Shivaji (1627 – 1680), created a powerful regional Maratha kingdom which stood bravely against the Mughal rule. He challenged the Mughal presence in the Indian peninsular region. Subsequently, after his death, his Peshwas took charge. Also, the Peshwas took the Maratha regime to higher military levels.

By 1730s, the Maratha king was declared as the ruler of the entire Deccan Peninsula and had the right to levy Chauth and sardeshmukhi in the region. Eventually, the Maratha domination spread Rajasthan, Punjab, Orissa, Bengal, Tamil Nadu and many other states.

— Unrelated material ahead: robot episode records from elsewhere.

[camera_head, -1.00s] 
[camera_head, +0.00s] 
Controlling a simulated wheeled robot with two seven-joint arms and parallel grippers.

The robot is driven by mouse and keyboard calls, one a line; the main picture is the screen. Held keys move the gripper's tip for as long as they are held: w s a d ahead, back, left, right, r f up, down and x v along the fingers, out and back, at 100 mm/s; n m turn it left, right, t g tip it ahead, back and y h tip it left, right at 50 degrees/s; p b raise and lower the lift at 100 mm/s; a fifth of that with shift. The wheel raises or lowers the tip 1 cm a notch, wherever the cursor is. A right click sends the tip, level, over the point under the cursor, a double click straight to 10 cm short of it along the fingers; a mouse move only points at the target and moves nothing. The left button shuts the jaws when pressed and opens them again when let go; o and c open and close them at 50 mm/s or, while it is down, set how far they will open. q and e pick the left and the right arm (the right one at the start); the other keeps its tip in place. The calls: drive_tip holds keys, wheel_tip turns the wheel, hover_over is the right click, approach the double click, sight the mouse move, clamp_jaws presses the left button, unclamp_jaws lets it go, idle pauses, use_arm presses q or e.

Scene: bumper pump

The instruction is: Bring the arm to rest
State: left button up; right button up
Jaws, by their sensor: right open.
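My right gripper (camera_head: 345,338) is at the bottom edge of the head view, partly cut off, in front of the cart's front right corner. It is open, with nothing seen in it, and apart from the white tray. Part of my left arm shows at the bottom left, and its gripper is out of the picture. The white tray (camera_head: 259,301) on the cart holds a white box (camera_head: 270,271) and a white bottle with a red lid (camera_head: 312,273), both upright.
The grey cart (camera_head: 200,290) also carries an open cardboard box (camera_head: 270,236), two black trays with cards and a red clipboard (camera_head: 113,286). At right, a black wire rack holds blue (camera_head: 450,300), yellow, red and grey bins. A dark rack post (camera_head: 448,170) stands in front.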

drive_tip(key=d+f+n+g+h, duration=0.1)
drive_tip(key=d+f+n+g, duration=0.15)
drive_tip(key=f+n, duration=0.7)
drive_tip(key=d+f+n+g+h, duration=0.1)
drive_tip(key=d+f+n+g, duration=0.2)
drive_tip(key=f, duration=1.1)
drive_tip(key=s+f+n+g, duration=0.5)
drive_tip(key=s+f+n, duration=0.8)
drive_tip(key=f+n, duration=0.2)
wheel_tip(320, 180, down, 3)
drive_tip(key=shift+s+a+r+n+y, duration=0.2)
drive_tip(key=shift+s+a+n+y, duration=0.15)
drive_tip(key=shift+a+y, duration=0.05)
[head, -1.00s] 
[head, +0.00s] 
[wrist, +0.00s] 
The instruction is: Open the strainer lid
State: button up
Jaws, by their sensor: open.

However, these military campaigns turned other rulers hostile towards them and they were found without any support during the third battle of Panipat in 1761. The Marathas were also excellent in developing an effective administrative system over newly won regions.

Jats

During this period Jats united and gained control over the region lying west of Delhi. By the late seventeenth century, they had domination over Delhi and Agra. Basically, Jats were great agriculturists and were instrumental in the development of Panipat and Ballabhgarh as important trading centers in the area.

When Nadir Shah attacked Delhi in 1739, Suraj Mal was leading the Jats. His son – Jawahir Shah along with Maratha and Sikh troops put up a strong opposition to the Mughals too.

Solved Questions for You

Q1. Which new states emerged due to the eighteenth-century political formations?

Ans. Due to the eighteenth century political formations, throughout the eighteenth century, the Mughal Empire broke down into multiple independent regional states. There were three groups:

  • The old Mughal provinces. The rulers of these states maintained their ties with the Mughal emperor.
  • Several Rajput principalities which had enjoyed independence under the Mughals in their Watan Jagirs.
  • The Marathas, Sikhs, Jats and others like them who had fought a long battle against the Mughals to gain their independence.